## Problem to solve
Each line containing the word "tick" must be collected.

*** Record extracts ***

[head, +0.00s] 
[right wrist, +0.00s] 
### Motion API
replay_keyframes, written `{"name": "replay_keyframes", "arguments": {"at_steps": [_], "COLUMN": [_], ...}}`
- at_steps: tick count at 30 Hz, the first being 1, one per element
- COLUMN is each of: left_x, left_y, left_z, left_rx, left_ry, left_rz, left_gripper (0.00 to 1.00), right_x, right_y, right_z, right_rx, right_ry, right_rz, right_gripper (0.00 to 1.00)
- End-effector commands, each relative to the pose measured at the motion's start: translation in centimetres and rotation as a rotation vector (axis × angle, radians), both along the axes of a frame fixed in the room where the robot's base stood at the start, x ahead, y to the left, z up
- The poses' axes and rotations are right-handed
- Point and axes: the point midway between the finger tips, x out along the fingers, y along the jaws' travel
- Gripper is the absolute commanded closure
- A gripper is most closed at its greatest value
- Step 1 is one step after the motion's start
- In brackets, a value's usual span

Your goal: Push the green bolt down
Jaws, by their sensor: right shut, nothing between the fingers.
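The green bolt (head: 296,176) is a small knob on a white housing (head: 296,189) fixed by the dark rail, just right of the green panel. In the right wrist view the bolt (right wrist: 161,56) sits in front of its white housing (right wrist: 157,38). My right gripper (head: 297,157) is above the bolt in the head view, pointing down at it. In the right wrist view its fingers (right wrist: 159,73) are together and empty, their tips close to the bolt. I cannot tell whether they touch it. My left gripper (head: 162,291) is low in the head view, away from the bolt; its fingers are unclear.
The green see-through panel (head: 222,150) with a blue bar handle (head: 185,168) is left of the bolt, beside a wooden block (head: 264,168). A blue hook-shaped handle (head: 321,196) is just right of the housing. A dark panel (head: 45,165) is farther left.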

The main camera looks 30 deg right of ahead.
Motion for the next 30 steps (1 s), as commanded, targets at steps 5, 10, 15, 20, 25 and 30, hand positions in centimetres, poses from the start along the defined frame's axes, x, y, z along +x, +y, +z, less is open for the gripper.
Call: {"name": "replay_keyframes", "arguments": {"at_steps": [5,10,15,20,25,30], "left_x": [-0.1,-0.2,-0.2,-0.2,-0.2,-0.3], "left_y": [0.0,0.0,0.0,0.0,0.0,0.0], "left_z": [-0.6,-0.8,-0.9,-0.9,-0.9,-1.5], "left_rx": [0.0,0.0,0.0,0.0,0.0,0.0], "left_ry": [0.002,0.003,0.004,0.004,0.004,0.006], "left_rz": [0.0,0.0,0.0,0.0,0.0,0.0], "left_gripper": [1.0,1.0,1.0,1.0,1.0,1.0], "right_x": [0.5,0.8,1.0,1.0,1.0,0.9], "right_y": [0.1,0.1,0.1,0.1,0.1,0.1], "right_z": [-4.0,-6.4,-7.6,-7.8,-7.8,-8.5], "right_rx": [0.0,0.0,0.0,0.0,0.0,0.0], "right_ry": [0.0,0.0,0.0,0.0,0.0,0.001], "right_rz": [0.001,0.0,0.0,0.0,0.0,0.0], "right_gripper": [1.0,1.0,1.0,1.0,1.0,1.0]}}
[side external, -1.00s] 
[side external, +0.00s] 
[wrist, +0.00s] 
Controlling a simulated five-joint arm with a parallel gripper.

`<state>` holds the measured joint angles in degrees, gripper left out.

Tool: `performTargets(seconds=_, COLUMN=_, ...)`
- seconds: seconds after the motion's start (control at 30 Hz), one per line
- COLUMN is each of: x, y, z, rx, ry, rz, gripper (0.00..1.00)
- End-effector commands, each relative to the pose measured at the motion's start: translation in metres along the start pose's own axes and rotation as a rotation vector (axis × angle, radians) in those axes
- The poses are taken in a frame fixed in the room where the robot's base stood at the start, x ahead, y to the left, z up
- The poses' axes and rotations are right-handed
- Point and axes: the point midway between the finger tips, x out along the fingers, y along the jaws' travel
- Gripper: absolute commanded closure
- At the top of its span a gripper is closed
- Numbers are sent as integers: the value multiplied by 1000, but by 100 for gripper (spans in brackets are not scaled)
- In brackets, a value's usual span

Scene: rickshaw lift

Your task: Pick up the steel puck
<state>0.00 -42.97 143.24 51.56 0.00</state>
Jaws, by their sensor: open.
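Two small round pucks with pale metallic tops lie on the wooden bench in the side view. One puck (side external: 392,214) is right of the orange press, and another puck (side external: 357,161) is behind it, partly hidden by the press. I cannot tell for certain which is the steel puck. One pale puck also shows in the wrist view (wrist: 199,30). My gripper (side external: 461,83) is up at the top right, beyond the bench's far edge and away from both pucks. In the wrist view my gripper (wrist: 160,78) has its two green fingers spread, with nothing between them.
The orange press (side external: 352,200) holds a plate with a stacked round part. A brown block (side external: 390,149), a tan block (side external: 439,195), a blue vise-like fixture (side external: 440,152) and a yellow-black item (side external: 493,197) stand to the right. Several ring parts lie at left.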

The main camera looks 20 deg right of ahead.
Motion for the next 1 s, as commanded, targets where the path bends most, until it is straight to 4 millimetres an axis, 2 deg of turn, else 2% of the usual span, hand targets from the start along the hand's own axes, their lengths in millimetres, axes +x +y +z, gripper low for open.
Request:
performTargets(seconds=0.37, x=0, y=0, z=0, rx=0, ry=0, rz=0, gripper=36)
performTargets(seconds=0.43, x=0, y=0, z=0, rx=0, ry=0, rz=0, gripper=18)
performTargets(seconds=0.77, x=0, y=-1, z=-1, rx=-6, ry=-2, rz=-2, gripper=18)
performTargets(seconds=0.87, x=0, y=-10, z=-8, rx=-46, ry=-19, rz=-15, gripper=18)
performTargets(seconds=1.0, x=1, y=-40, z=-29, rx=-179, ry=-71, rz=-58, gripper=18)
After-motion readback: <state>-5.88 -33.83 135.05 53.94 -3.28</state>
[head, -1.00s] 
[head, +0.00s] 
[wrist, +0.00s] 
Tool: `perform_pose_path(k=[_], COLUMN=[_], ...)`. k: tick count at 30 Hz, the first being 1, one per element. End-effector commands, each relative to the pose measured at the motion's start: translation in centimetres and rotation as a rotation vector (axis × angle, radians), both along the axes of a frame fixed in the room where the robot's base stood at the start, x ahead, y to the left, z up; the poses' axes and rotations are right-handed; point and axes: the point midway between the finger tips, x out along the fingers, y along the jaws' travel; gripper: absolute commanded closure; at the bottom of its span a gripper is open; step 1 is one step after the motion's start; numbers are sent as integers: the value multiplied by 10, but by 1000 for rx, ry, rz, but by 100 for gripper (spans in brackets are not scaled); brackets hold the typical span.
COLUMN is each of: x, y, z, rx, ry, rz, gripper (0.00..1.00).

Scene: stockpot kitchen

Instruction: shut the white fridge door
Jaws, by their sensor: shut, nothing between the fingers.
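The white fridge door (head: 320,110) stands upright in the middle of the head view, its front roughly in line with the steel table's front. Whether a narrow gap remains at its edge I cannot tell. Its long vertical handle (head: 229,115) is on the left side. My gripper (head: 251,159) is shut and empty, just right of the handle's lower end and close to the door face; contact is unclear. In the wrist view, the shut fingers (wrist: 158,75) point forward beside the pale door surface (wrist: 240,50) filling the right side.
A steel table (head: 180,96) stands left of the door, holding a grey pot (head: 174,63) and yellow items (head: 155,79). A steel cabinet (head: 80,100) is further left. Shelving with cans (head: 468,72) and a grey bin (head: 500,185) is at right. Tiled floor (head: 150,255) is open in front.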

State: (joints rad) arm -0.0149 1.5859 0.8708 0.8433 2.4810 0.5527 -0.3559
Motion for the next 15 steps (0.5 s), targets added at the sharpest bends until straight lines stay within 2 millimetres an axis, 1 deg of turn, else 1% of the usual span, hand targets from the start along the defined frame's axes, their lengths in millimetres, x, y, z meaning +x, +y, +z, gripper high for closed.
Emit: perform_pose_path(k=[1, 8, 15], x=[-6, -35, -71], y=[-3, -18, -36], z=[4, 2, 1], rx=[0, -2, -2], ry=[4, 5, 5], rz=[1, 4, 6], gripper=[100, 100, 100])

***

## Answer in full
- at_steps: tick count at 30 Hz, the first being 1, one per element
Tool: `perform_pose_path(k=[_], COLUMN=[_], ...)`. k: tick count at 30 Hz, the first being 1, one per element. End-effector commands, each relative to the pose measured at the motion's start: translation in centimetres and rotation as a rotation vector (axis × angle, radians), both along the axes of a frame fixed in the room where the robot's base stood at the start, x ahead, y to the left, z up; the poses' axes and rotations are right-handed; point and axes: the point midway between the finger tips, x out along the fingers, y along the jaws' travel; gripper: absolute commanded closure; at the bottom of its span a gripper is open; step 1 is one step after the motion's start; numbers are sent as integers: the value multiplied by 10, but by 1000 for rx, ry, rz, but by 100 for gripper (spans in brackets are not scaled); brackets hold the typical span.

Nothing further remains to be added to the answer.